DATA SECTION |
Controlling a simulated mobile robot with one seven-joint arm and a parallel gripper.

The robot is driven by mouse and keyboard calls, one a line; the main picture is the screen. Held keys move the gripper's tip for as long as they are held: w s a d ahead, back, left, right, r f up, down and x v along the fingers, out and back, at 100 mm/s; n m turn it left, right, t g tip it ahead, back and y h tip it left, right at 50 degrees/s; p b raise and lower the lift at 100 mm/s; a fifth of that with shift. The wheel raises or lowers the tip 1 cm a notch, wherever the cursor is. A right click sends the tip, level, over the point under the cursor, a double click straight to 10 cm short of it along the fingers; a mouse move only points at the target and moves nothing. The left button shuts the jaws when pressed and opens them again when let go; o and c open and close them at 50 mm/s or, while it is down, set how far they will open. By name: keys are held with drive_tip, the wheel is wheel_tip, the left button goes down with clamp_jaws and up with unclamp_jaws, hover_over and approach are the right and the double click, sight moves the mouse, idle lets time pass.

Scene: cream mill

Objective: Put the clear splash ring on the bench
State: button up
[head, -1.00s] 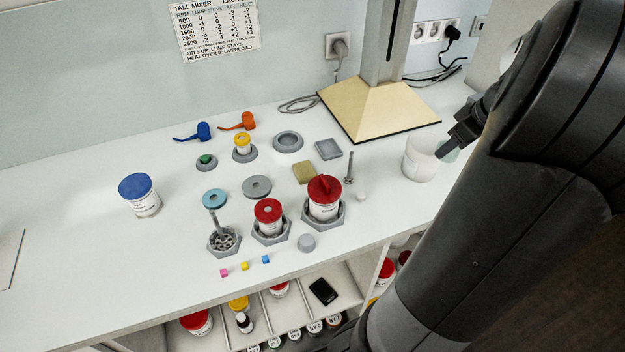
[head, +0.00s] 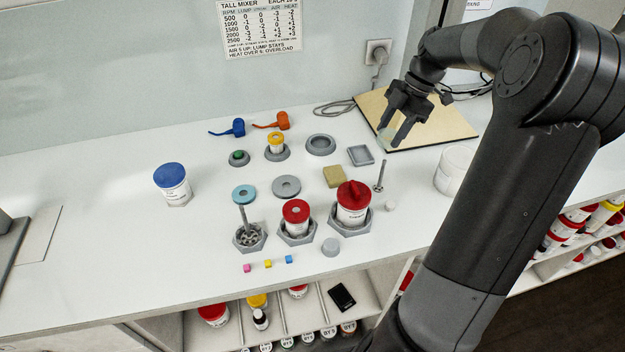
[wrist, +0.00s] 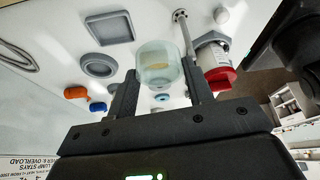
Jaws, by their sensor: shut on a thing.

AIM |
Your task is to repeat the material above exactly, without its pictures.

CORRECT OUTPUT |
Controlling a simulated mobile robot with one seven-joint arm and a parallel gripper.

The robot is driven by mouse and keyboard calls, one a line; the main picture is the screen. Held keys move the gripper's tip for as long as they are held: w s a d ahead, back, left, right, r f up, down and x v along the fingers, out and back, at 100 mm/s; n m turn it left, right, t g tip it ahead, back and y h tip it left, right at 50 degrees/s; p b raise and lower the lift at 100 mm/s; a fifth of that with shift. The wheel raises or lowers the tip 1 cm a notch, wherever the cursor is. A right click sends the tip, level, over the point under the cursor, a double click straight to 10 cm short of it along the fingers; a mouse move only points at the target and moves nothing. The left button shuts the jaws when pressed and opens them again when let go; o and c open and close them at 50 mm/s or, while it is down, set how far they will open. By name: keys are held with drive_tip, the wheel is wheel_tip, the left button goes down with clamp_jaws and up with unclamp_jaws, hover_over and approach are the right and the double click, sight moves the mouse, idle lets time pass.

Scene: cream mill

Objective: Put the clear splash ring on the bench
State: button up
[head, -1.00s] 
[head, +0.00s] 
[wrist, +0.00s] 
Jaws, by their sensor: shut on a thing.

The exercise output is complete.